→ Given problem:
Wherever the word "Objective" appears in a line, copy that line.

[START Data provided]

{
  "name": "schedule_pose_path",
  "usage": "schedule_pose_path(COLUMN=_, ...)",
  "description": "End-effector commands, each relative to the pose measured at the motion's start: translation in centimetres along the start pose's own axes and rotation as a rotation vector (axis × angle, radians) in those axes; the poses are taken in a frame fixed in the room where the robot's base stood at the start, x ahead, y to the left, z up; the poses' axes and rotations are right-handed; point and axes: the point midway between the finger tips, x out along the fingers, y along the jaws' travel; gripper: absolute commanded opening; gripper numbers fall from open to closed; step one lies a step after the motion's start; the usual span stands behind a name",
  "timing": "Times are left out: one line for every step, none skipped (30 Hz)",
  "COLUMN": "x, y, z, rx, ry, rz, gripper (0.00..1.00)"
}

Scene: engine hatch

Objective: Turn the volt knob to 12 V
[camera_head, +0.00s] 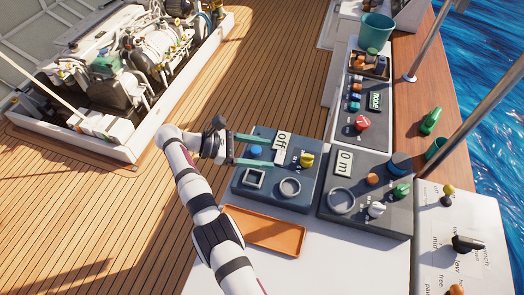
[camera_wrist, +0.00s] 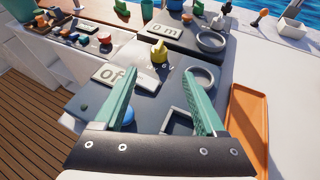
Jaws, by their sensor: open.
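A dark panel (camera_head: 240,182) carries a yellow knob (camera_head: 307,160) that may be the volt knob; its label is too small to read. The same yellow knob shows beyond my fingertips in the wrist view (camera_wrist: 158,50). The display sign (camera_head: 282,143) beside it reads "Off"; in the wrist view my left finger partly covers it. My gripper (camera_head: 274,153) is open and empty, its two green fingers over the panel, apart from the knob. In the wrist view the fingers (camera_wrist: 160,72) spread wide, with the knob ahead between their directions.
The same panel bears a blue knob (camera_head: 256,150), a square frame (camera_head: 254,178) and a grey ring (camera_head: 290,187). A neighbouring panel (camera_head: 328,210) has a "0 m" display and several knobs. An orange tray (camera_head: 264,229) lies in front. An open engine hatch (camera_head: 125,70) is at left.

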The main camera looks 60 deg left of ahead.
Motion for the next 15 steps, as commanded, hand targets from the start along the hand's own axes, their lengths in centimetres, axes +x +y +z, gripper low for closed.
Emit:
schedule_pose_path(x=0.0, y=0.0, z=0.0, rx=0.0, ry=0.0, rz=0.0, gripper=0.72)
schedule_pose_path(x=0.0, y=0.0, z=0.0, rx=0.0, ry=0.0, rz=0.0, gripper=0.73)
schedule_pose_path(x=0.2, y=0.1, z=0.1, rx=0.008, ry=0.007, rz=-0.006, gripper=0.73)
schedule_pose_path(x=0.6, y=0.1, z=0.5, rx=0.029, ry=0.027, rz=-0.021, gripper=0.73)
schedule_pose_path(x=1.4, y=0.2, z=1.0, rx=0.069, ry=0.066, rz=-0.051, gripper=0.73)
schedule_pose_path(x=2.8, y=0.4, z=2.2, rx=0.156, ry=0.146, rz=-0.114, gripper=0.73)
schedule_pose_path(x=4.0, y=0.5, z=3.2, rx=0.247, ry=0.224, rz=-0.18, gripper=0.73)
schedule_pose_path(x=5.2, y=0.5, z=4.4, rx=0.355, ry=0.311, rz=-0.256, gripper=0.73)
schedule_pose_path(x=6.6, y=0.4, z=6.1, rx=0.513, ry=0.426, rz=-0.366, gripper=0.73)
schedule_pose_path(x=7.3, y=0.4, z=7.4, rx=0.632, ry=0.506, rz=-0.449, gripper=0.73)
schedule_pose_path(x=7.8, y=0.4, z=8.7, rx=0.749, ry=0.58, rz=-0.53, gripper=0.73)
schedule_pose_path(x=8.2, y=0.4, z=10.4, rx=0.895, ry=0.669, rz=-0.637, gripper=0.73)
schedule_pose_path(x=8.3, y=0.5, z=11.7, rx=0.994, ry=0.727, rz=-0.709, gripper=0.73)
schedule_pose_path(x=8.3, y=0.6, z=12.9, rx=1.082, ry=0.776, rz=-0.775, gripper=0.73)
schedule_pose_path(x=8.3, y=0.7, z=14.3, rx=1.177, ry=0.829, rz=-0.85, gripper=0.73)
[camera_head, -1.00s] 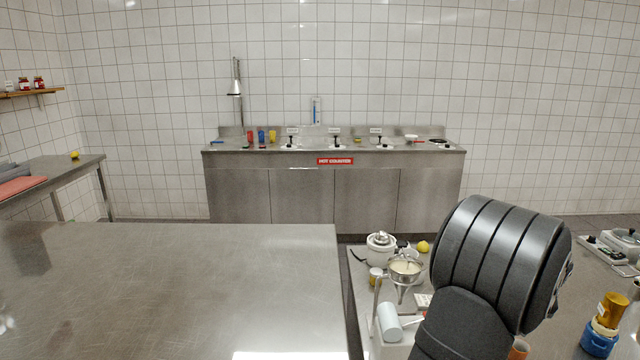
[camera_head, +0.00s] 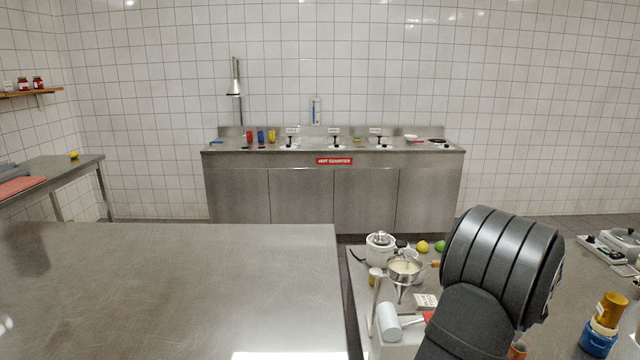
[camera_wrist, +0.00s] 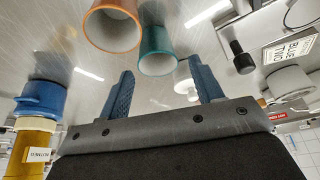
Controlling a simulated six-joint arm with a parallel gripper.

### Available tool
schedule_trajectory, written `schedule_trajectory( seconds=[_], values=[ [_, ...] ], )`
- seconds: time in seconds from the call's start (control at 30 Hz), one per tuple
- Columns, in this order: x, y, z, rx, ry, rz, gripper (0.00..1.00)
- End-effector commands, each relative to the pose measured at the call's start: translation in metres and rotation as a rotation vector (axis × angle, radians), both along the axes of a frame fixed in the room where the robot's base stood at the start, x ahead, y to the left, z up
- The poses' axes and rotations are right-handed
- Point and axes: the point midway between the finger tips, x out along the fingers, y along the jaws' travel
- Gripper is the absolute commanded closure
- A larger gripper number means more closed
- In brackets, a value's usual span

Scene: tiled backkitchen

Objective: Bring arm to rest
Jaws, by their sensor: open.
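My gripper (camera_wrist: 161,97) is open in the wrist view, its two blue fingers wide apart with nothing held between them. An orange cup (camera_wrist: 112,28) and a teal cup (camera_wrist: 157,52) show beyond the fingers, apart from them as far as I can tell. In the head view my dark arm stands at the lower right and hides part of the counter behind it; the gripper's fingers do not show there.
A bare steel table (camera_head: 180,280) fills the lower left. A rice-cooker-like pot (camera_head: 380,248), a strainer (camera_head: 404,268) and a white cylinder (camera_head: 389,322) stand left of my arm. A blue-based gold container (camera_head: 599,340) stands to the right, also in the wrist view (camera_wrist: 40,100).

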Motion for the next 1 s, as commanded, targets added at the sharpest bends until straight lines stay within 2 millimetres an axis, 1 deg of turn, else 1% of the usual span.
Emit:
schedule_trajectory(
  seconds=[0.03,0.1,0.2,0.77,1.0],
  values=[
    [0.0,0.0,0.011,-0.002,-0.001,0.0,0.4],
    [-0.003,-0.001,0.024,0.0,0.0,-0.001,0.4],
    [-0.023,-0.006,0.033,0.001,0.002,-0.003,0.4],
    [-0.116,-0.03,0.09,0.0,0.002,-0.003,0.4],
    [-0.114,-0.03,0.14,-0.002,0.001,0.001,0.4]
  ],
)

[END Data provided]

→ Solution to this exercise:
Objective: Turn the volt knob to 12 V
Objective: Bring arm to rest

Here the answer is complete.